**WHAT TO WORK ON**
Write out, exactly as they appear, only the lines running from the line with "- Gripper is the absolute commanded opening" to the final line of the listing; include both.

**DATA SEGMENT**

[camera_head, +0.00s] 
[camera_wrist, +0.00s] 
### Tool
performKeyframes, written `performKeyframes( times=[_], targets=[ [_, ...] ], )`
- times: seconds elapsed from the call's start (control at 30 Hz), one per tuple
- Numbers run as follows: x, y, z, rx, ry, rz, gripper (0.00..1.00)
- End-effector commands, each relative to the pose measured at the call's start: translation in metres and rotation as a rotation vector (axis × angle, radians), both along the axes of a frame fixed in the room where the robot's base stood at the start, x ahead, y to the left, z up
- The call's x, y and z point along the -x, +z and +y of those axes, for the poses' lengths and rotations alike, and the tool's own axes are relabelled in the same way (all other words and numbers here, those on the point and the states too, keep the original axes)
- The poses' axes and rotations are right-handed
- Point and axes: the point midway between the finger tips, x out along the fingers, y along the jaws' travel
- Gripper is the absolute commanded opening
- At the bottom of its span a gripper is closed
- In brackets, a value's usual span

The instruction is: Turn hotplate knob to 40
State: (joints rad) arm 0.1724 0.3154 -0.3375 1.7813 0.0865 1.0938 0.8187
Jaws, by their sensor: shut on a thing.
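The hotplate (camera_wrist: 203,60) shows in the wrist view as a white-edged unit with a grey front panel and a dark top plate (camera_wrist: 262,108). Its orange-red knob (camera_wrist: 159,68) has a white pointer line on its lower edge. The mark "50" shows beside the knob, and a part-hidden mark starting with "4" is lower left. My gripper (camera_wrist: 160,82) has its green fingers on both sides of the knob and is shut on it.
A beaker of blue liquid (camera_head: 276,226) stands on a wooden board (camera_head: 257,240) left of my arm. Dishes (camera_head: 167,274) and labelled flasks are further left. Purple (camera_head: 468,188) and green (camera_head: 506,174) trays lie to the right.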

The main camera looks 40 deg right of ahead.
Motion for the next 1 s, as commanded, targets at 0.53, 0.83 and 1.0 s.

**REPLY**
- Gripper is the absolute commanded opening
- At the bottom of its span a gripper is closed
- In brackets, a value's usual span

The instruction is: Turn hotplate knob to 40
State: (joints rad) arm 0.1724 0.3154 -0.3375 1.7813 0.0865 1.0938 0.8187
Jaws, by their sensor: shut on a thing.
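The hotplate (camera_wrist: 203,60) shows in the wrist view as a white-edged unit with a grey front panel and a dark top plate (camera_wrist: 262,108). Its orange-red knob (camera_wrist: 159,68) has a white pointer line on its lower edge. The mark "50" shows beside the knob, and a part-hidden mark starting with "4" is lower left. My gripper (camera_wrist: 160,82) has its green fingers on both sides of the knob and is shut on it.
A beaker of blue liquid (camera_head: 276,226) stands on a wooden board (camera_head: 257,240) left of my arm. Dishes (camera_head: 167,274) and labelled flasks are further left. Purple (camera_head: 468,188) and green (camera_head: 506,174) trays lie to the right.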

The main camera looks 40 deg right of ahead.
Motion for the next 1 s, as commanded, targets at 0.53, 0.83 and 1.0 s.

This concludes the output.